EXERCISE: Repeat exactly the lines from the one containing "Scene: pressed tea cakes" through the one containing "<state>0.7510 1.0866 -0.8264", both lines included, please, without any other lines.
__________
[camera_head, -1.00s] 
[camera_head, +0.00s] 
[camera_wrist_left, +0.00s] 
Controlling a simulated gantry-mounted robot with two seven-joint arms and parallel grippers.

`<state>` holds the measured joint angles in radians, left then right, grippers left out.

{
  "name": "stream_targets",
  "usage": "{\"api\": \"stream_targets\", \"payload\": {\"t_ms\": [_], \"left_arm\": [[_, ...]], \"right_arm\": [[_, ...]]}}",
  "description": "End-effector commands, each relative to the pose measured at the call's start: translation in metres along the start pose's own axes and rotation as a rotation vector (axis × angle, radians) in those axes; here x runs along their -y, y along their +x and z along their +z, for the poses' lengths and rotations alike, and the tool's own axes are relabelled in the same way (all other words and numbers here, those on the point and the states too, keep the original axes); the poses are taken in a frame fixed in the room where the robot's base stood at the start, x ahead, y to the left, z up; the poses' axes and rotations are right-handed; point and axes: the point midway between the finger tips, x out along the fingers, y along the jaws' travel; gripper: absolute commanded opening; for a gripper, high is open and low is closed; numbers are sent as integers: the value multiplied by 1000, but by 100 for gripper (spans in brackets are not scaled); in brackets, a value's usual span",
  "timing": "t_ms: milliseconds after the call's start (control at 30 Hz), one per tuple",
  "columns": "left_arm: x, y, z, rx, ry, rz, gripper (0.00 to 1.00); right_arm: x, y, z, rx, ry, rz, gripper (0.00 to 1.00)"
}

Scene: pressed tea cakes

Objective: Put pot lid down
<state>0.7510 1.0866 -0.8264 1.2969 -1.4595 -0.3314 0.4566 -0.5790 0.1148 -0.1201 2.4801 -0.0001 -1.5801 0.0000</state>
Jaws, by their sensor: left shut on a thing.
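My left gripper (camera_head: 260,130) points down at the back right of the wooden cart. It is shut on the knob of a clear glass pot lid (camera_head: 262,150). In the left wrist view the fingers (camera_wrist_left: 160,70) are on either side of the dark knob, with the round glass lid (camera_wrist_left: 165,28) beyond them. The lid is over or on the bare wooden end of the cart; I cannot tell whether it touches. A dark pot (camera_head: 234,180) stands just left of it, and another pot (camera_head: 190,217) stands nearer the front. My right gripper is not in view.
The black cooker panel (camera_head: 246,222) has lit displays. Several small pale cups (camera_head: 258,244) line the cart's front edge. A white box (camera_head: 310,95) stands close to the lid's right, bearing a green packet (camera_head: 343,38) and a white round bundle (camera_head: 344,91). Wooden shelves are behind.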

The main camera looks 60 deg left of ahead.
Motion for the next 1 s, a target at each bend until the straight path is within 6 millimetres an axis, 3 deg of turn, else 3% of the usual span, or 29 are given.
__________
EXERCISE OUTPUT:
Scene: pressed tea cakes

Objective: Put pot lid down
<state>0.7510 1.0866 -0.8264 1.2969 -1.4595 -0.3314 0.4566 -0.5790 0.1148 -0.1201 2.4801 -0.0001 -1.5801 0.0000</state>

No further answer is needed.